(Robot episode records)
============
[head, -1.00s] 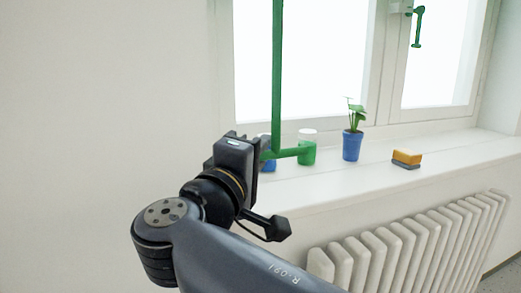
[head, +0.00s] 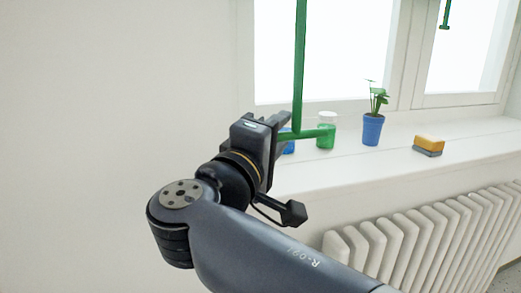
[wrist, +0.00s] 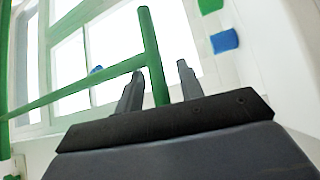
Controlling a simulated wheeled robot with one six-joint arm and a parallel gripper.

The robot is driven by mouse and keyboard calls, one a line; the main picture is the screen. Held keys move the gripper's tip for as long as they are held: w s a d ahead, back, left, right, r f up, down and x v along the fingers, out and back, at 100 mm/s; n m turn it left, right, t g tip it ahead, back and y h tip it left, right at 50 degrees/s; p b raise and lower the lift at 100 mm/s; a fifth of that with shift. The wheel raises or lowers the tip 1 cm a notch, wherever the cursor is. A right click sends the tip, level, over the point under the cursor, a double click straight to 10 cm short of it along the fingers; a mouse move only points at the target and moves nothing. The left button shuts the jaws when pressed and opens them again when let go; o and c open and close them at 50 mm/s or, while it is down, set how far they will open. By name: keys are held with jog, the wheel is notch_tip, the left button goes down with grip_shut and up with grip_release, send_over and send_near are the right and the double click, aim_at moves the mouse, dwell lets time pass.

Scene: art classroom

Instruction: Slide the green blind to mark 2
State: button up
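The green blind's part in view is a long upright green rod (head: 300,65) in front of the window, with a short green crosspiece (head: 315,133) at its lower end. My gripper (head: 284,126) is at the lower end of the rod, just above the sill. In the wrist view the rod (wrist: 153,50) stands between my two fingers (wrist: 160,88), with a gap showing on either side. The fingers look open around it. The crosspiece (wrist: 75,87) runs off to the left there. No numbered marks can be made out in these frames.
On the window sill (head: 350,175) stand a green jar (head: 326,138), a blue jar (head: 289,147) partly hidden by my gripper, a blue potted plant (head: 372,130) and a yellow-grey sponge (head: 428,146). A radiator (head: 420,235) is below. A green window handle (head: 446,15) is at the upper right.

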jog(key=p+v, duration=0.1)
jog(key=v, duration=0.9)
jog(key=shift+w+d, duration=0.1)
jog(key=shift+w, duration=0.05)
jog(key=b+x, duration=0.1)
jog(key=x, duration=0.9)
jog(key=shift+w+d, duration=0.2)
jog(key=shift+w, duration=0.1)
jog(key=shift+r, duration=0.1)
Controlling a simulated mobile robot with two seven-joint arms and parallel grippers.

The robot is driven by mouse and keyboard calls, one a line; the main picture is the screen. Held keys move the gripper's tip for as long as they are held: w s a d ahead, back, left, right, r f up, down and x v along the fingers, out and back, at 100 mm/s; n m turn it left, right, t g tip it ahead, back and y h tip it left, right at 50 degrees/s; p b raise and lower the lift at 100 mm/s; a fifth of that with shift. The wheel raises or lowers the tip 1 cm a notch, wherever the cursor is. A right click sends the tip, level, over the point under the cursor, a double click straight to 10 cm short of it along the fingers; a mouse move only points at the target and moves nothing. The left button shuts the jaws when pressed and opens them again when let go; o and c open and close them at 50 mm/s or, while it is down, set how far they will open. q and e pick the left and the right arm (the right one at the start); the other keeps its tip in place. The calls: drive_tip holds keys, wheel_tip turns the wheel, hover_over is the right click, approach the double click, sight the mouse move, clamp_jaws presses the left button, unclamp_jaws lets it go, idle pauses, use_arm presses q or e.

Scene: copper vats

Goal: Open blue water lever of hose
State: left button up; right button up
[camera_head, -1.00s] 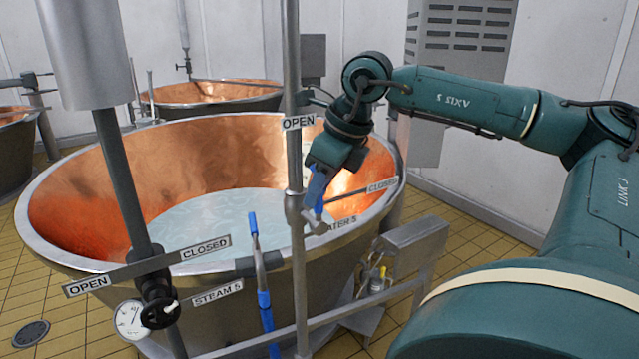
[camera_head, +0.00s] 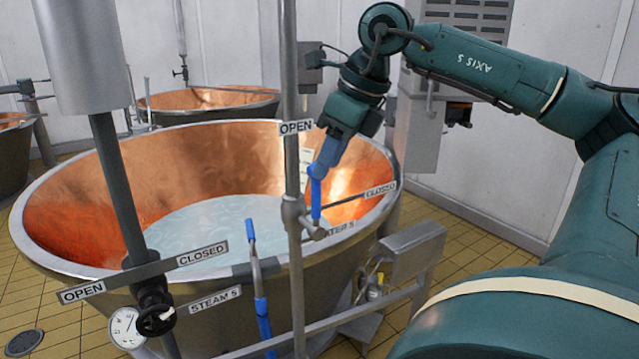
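The blue water lever (camera_head: 316,200) stands nearly upright on the valve of the vertical steel pipe (camera_head: 291,70). An OPEN label (camera_head: 296,127) is on the pipe above it, and a CLOSED label (camera_head: 380,190) is to its right. My right gripper (camera_head: 319,169) reaches down from the upper right, its fingertips at the lever's upper end. I cannot tell whether they touch or grip it; the fingers overlap and their gap is hidden. The hose (camera_head: 262,305), with blue parts, hangs in front of the vat, left of the pipe. My left gripper is not in view.
The large copper vat (camera_head: 90,165) holds pale liquid behind the pipe. A steam valve (camera_head: 154,305) with OPEN and CLOSED labels and a gauge (camera_head: 126,327) stands at front left. A metal box (camera_head: 412,243) and rail (camera_head: 370,312) are at right.

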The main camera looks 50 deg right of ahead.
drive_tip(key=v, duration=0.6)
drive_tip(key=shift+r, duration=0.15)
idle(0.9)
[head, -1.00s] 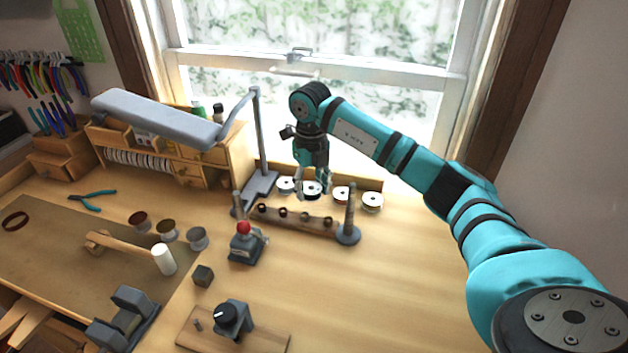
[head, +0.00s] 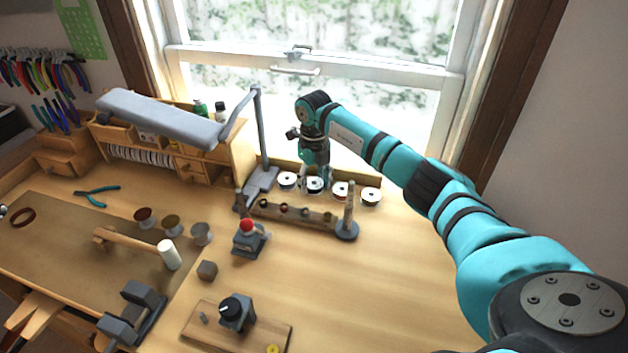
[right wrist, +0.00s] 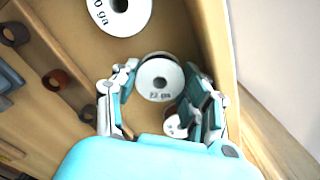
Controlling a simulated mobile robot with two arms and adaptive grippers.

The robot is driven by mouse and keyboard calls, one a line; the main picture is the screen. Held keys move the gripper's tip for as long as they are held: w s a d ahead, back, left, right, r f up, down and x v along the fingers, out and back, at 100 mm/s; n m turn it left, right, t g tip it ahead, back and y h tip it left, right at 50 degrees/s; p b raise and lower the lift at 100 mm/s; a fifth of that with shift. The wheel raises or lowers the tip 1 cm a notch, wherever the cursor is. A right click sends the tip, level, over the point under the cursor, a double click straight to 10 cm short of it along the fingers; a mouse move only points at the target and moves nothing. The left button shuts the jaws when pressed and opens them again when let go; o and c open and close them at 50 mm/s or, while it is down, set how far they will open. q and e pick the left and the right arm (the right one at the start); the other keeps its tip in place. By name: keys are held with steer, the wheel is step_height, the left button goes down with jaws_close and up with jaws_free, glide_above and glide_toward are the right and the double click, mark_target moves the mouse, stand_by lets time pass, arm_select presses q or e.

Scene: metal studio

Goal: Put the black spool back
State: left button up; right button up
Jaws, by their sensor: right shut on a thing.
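The black spool (head: 315,186) has a white top and dark winding, and stands in a row of white-topped spools at the back of the bench under the window. My right gripper (head: 316,178) reaches down over it from above. In the right wrist view the spool (right wrist: 158,82) shows its white face, marked "22 ga", between the fingertips of my right gripper (right wrist: 160,74). The fingers are shut on it. Whether its underside touches the surface is hidden. My left gripper is not in view.
Other spools stand close beside it: one on the left (head: 287,180), two on the right (head: 341,190) (head: 371,196). A low wooden rail (head: 295,213) with small reels and a grey post (head: 348,215) stands in front. A grey lamp arm (head: 165,118) is left. The right bench is clear.

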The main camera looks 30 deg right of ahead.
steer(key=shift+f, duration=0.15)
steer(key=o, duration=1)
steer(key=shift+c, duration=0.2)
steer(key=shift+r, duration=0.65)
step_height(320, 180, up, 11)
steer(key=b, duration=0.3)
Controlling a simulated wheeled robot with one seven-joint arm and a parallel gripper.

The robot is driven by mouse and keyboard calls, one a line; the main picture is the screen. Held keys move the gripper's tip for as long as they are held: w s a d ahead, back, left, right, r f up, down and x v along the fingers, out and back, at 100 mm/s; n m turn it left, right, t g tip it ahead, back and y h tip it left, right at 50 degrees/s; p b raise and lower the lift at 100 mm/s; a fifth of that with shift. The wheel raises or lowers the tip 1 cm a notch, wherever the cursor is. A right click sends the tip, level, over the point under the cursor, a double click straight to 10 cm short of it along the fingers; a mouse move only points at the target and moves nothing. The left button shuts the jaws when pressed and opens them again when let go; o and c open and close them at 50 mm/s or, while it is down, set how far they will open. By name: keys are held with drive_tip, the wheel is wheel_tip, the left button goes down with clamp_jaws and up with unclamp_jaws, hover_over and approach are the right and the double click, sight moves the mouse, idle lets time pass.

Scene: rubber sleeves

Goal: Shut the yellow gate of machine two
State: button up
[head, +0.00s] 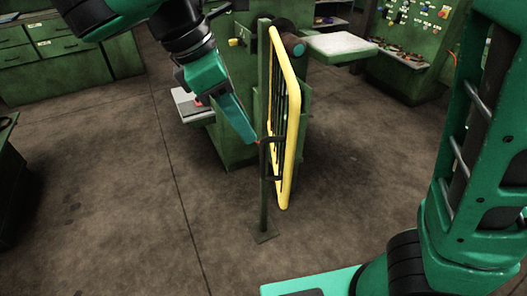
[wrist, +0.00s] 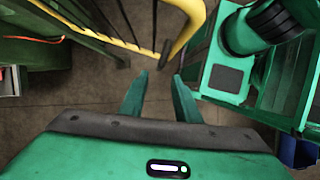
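The yellow gate (head: 290,120) has a yellow tube frame and dark bars. In the head view it is seen nearly edge-on, beside a thin green post (head: 263,205) on a floor plate. A dark bracket-like handle (head: 264,160) is on its near side. My gripper (head: 254,141) is close to the top of this handle; I cannot tell whether they touch. In the wrist view my gripper's fingers (wrist: 160,78) are apart with nothing between them. The gate's yellow frame (wrist: 191,15) and the dark handle end (wrist: 165,52) lie just beyond the fingertips.
A green machine (head: 235,110) with a dark roller stands behind the gate. A pale tray (head: 340,45) juts out at its right. Green cabinets (head: 60,60) stand at the back left and a control panel (head: 415,25) at the back right. The floor (head: 120,190) at the left is clear.

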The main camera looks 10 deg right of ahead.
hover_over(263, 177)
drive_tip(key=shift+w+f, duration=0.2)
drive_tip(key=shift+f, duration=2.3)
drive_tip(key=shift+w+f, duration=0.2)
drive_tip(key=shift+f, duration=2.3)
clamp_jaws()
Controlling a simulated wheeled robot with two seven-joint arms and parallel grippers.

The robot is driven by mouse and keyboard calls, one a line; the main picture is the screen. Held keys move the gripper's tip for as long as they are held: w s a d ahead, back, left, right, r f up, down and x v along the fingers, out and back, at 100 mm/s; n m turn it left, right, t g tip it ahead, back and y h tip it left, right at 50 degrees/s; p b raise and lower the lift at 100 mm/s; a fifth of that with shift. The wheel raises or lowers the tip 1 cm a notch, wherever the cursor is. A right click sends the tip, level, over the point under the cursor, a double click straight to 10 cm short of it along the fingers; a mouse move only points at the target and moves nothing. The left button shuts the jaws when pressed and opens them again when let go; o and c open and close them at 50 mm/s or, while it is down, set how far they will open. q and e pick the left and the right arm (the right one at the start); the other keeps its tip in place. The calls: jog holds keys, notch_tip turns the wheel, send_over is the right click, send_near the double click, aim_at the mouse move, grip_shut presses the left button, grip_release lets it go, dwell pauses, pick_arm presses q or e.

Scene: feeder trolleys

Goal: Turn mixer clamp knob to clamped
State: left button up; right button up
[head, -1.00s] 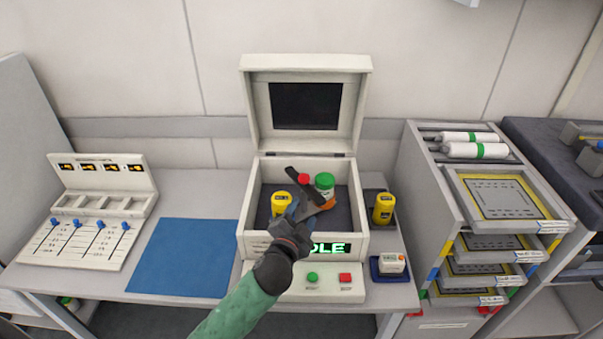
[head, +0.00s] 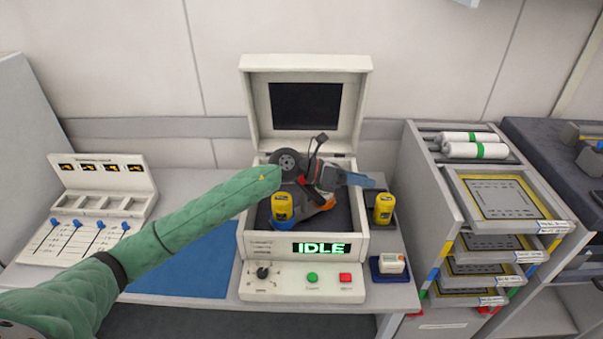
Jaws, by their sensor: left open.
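The white mixer (head: 247,215) stands on the bench with its lid up and its display reading IDLE. My left arm reaches in from the left, and my left gripper (head: 343,163) is above the mixer's open chamber, jaws apart. A yellow jar (head: 282,208) stands in the chamber, left of the gripper. A red part (head: 306,184) shows partly behind the gripper; I cannot tell if it is the clamp knob or touched. An orange piece (head: 318,208) shows below; the green-capped container is hidden. A black dial (head: 263,273) is on the front panel.
Green (head: 312,278) and red (head: 345,278) buttons sit beside the dial. A second yellow jar (head: 383,208) and a small white device (head: 392,264) stand right of the mixer. A blue mat (head: 190,265) lies left. A tray trolley (head: 430,190) stands right.

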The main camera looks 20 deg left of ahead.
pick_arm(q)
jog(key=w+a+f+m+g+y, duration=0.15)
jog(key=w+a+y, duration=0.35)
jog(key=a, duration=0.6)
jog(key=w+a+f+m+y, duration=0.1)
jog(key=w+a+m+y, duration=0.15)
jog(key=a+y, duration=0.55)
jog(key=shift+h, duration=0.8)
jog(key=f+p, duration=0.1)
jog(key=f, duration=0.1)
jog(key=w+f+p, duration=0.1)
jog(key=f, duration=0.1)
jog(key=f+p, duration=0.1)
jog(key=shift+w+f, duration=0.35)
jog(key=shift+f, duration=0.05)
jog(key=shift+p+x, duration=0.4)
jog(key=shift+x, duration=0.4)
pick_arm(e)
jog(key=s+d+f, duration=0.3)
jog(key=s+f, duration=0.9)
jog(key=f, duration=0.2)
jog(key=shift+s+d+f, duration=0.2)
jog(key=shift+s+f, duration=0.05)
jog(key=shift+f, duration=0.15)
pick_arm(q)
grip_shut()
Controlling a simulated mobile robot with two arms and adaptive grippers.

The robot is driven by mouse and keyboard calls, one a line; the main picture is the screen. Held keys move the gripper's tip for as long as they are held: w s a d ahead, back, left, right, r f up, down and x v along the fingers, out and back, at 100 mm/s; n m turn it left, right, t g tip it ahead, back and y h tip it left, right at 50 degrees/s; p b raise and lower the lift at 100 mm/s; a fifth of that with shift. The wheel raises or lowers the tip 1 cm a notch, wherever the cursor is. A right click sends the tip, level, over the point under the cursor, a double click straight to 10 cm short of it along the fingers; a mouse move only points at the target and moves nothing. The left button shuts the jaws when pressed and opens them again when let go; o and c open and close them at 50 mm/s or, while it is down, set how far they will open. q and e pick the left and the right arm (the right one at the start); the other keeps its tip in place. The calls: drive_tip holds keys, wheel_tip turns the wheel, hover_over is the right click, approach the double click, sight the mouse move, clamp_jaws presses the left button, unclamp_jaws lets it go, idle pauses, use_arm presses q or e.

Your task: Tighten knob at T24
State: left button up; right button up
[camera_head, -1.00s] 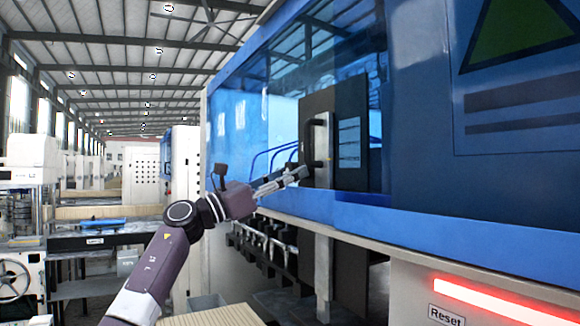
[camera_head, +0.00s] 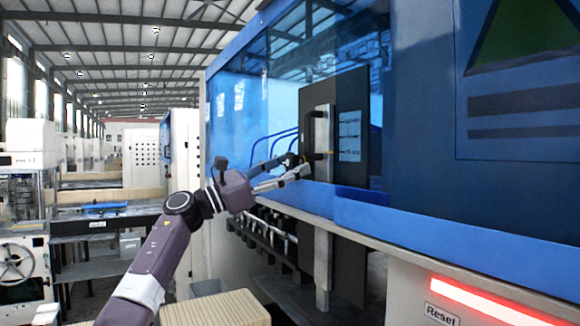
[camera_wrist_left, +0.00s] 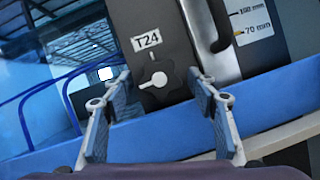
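The T24 label (camera_wrist_left: 146,41) is a white tag on a dark vertical panel, which also shows in the head view (camera_head: 350,165). My left gripper (camera_wrist_left: 160,80) is open, one finger on each side of the knob. I see gaps between fingers and knob, and cannot tell whether the tips reach its depth. In the head view the left gripper (camera_head: 304,170) is at the panel's lower left edge. My right gripper is not in view.
A black handle (camera_wrist_left: 219,28) on a metal strip and a white scale label (camera_wrist_left: 250,20) are right of the knob. A blue ledge (camera_wrist_left: 165,133) runs below the panel. Blue tubes (camera_wrist_left: 38,110) are to the left. A Reset button label (camera_head: 442,314) is lower right.

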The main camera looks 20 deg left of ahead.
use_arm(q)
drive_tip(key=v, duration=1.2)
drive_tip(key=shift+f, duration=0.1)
============
Identify the lines above that contain the word "wheeled", then copy them.

Controlling a simulated wheeled robot with one six-joint arm and a parallel gripper.
Controlling a simulated wheeled robot with one seven-joint arm and a parallel gripper.
Controlling a simulated wheeled robot with two seven-joint arms and parallel grippers.

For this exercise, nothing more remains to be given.